Put the flour, sugar, zest, and salt in a food processor and zap to blend. Add the butter and blend until the mixture looks like coarse corn meal. With the machine running, add the water slowly until the dough comes together – don’t over process! Turn the dough out onto a floured work surface and form into a disk. Wrap with plastic wrap and refrigerate for at least an hour. Turn the cold dough out onto a piece of parchment paper on your work surface and roll into a 11-12 inch circle. Cover with plastic wrap until ready to continue.

The filling

4 oz almond paste
1/3 c mascapone cheese
1 tsp vanilla extract
2 TB honey

Clean out the food processor – it does not have to be spotless, but you do not want big globs of dough remaining. Add the above ingredients and zap to a smooth paste – you will probably have to scrape down the bowl a few times to ensure that no lumps of almond paste remain.

Assembly

1/3c apricot or peach jam
About a dozen small or 6 large ripe figs, sliced thickly.

Spread the almond/cheese mixture over the dough circle, leaving about 1-1/2 inches at the edges. Arrange the fig slices over the paste, again leaving the 1-1/2 inch border. Spread the jam over the figs. Turn the edges of the pastry up and over the filling as shown in the photo. Transfer the tart on its parchment paper to a baking sheet and put in a 400 degree oven. Bake for 20 minutes then turn the pan a half circle. Bake another 20 min, about, until the crust is nicely browned. Cool on a rack for at least 15 min before serving.

Apple, pear, and strawberry crisp

May 16, 2013

I love the combination of apples and pears, and the strawberries add their own flavor and color.

4 large or 6 small apples
4 ripe pears
juice of 1 lemon
1/4c sugar, more or less depending on your taste and the sweetness of the fruit
1 tsp corn starch
1/2 tsp cinnamon
1/2 tsp vanilla extract
About 6 large, ripe strawberries
1 recipe crisp topping, found here

Peel and core the apples and cut into 1/2 inch pieces. Do the same with the pears. Toss together with the lemon juice. Mix the sugar, cornstarch, and cinnamon in a small bowl and add to the fruit along with the vanilla. Toss to blend and put into a 9″ pie plate or 8″ square baking pan, press down a bit to level. Hull the strawberries and cut each into 3-4 slices, arrange over the apple-pear mixture. Top with the crisp mixture and press down lightly with a spatula. Bake at 350 degrees until the fruit is bubbling and the topping is lightly browned, then remove from the oven and let cool on a rack. Serve warm or at room temperature. Vanilla ice cream would not be a bad addition!

Orange-poppy seed cake

April 25, 2011

One of our favorites. Using oil instead of butter gives it a lighter flavor that lets the orange and poppy seed taste come through. I think it goes well with plain yogurt, but I would not turn my nose up at vanilla ice cream.

3 c all purpose flour
2 c sugar
1/4 c poppy seeds
2 tsp baking powder
1/4 tsp salt
============
1 c cooking oil (I use canola)
3 eggs
3/4 c milk
2 tsp grated orange zest
1/2 c orange juice

Spray a 10 inch bundt/tube pan with non-stick spray. Preheat over to 350f with rack at lower-middle position.

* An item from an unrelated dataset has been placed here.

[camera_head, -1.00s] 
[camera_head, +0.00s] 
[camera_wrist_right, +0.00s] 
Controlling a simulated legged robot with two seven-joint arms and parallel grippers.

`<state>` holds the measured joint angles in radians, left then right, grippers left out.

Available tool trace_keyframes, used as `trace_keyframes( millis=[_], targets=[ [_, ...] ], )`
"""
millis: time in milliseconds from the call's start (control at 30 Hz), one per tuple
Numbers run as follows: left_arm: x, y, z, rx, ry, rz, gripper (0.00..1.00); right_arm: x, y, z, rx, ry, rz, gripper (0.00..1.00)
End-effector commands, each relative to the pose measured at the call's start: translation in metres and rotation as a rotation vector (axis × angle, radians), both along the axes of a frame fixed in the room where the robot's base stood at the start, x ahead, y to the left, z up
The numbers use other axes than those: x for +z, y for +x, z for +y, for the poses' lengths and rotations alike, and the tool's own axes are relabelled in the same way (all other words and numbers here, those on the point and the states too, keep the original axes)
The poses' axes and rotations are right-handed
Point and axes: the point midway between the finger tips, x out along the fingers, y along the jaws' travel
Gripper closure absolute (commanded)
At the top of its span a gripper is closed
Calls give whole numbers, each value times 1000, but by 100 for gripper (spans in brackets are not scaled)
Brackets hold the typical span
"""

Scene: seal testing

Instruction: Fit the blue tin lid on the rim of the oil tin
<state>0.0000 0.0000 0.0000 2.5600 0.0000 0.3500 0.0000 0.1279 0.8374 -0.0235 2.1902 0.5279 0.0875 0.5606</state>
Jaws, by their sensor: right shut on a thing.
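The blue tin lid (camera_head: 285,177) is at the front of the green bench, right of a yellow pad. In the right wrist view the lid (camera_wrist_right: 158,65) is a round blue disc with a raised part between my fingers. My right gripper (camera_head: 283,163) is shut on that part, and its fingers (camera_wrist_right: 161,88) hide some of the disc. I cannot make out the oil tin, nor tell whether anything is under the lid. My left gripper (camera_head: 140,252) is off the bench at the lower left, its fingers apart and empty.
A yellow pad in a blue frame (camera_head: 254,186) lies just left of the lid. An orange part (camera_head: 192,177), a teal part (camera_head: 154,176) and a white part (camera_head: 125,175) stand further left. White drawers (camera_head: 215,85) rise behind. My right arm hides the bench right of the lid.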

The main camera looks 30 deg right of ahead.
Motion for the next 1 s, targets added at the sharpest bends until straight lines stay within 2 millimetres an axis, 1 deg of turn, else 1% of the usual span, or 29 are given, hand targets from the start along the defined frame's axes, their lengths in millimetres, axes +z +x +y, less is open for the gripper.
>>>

Put the dry ingredients in a mixer bowl and mix to blend. Add remaining ingredients and mix on low to blend then on medium-low for about a minute, scraping down sides of bowl once or twice. Scrape batter into pan and even out the top. Bake for 45-50 min until a toothpick or wooden skewer inserted into the middle of the cake comes out clean. Cool in pan for 10-15 min and then invert into a plate.

Optional glaze: mix 1 c sifted powdered sugar with 3-4 TB orange juice until you have a smooth, thick paste. Drizzle over cake once it is almost completely cooled.

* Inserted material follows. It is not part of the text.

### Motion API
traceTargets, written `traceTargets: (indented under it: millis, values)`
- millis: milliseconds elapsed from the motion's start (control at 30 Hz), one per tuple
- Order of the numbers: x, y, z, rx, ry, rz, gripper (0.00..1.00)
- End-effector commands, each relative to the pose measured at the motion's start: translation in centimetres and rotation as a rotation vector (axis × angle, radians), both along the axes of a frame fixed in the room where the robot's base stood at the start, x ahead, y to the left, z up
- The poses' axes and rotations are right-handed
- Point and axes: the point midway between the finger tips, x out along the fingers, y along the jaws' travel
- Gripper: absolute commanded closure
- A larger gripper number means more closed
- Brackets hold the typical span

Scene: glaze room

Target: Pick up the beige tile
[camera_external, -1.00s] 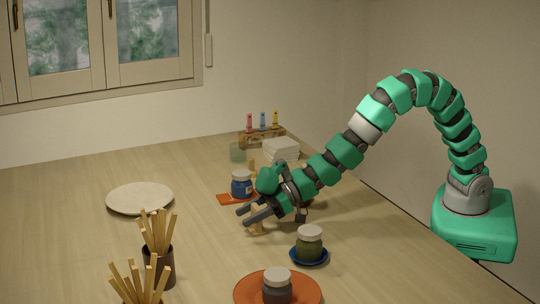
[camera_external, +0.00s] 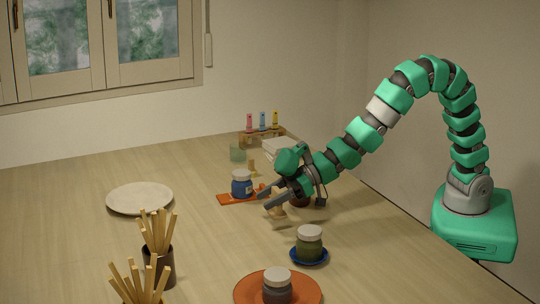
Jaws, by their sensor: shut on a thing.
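The beige tile (camera_external: 278,212) is a small pale piece at my gripper (camera_external: 267,199), in the middle of the table. My gripper is shut on it, with the dark fingers pointing left and the tile showing just below them. Part of the tile is hidden by the fingers. A faint shadow lies on the wood below it; I cannot tell how far it is off the table.
A blue jar (camera_external: 242,185) on an orange tile (camera_external: 236,198) stands close left of my gripper. A green jar (camera_external: 310,244) on a blue saucer (camera_external: 296,257) stands in front.

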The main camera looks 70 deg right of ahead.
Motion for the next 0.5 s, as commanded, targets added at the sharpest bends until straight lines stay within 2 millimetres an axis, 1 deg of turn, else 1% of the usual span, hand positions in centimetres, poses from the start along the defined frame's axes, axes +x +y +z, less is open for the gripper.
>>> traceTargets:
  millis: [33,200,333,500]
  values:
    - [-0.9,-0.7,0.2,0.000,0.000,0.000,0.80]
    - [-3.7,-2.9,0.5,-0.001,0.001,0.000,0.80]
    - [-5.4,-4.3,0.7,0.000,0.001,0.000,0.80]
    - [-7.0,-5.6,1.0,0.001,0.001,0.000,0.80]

Topping for crisps and crumbles

April 23, 2011

Crisps and crumbles are great and easy desserts, fruit tossed with sugar and maybe some spices, then topped and baked. This is the best topping I have found, and you can use it for just about anything you like. This makes enough to top about 2 lbs of fruit.

1/2c flour
1/2c rolled oats
1/4c white sugar
1/4c brown sugar
1/2 tsp cinnamon
1/2 tsp nutmeg
1/8 tsp salt
6 TB butter, cold, and cut into pieces
1/2c walnuts or pecans

Put all ingredients in your food processor and zap until crumbly. Use to top your fruit, then bake as directed.

Poached pears in Marsala reduction

April 22, 2011

Another example of the versatility of pears.

4 not-quite-ripe pears
3 TB unsalted butter
3 TB sugar
1 tsp cinnamon
1/2c Marsala (can use Madeira or a sweet port)

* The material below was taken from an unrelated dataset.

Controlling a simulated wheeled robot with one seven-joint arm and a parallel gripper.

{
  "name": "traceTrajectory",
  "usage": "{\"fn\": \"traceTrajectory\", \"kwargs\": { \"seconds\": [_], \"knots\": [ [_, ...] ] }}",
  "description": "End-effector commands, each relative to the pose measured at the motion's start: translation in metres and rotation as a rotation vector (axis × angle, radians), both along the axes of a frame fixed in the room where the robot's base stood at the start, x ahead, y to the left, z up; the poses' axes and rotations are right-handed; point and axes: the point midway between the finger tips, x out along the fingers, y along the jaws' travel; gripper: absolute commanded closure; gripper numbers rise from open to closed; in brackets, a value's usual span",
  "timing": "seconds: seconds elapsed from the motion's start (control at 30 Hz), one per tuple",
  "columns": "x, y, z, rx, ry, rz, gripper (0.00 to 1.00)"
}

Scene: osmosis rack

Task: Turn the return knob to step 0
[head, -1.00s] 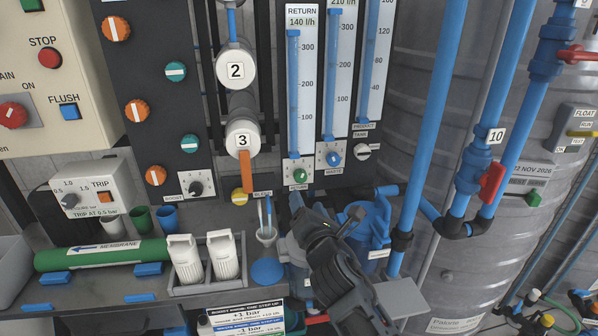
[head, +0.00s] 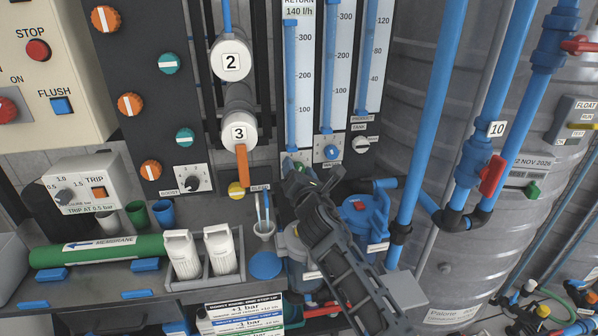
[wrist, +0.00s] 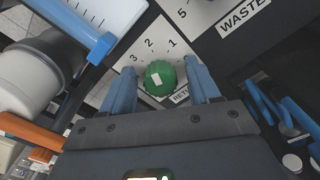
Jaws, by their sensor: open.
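The green return knob (wrist: 160,77) sits on its white dial plate in the wrist view, with the numbers 1, 2 and 3 visible above it. A white mark shows on the left part of its face. I cannot clearly tell which step it points at; no 0 is readable. My gripper (wrist: 166,82) is open, its blue fingers on the left and right of the knob. I cannot tell whether they touch it. In the head view my gripper (head: 291,171) is at the return plate under the RETURN flow tube (head: 291,90) and largely hides the knob.
The blue waste knob (head: 331,152) is just right of the return plate. An orange lever (head: 242,165) hangs to the left. Below are a cup with sticks (head: 264,230) and a blue housing (head: 365,215). Blue pipes (head: 430,120) stand to the right.

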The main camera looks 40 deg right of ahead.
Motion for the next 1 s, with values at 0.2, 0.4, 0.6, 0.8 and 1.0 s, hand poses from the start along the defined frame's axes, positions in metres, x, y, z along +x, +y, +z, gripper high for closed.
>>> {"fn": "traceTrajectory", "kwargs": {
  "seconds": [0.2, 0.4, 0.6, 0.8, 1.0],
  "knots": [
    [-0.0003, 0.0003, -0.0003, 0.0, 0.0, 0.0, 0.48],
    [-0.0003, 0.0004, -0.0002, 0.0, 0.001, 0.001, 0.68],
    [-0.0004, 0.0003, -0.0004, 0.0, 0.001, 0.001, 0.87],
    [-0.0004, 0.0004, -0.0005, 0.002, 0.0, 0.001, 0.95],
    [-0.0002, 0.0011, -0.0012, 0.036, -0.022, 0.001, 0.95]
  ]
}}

Peel, core, and quarter the pears. Melt the butter in a non-stick saute pan and when the foam has subsided add the pears. Cook for about 10 min over medium heat, stirring and turning once in a while, until the pears are partially browned. Add the sugar and cinnamon and stir to mix. Add the Marsala and simmer for a few minutes, stirring, until the wine has reduced to a syrupy glaze.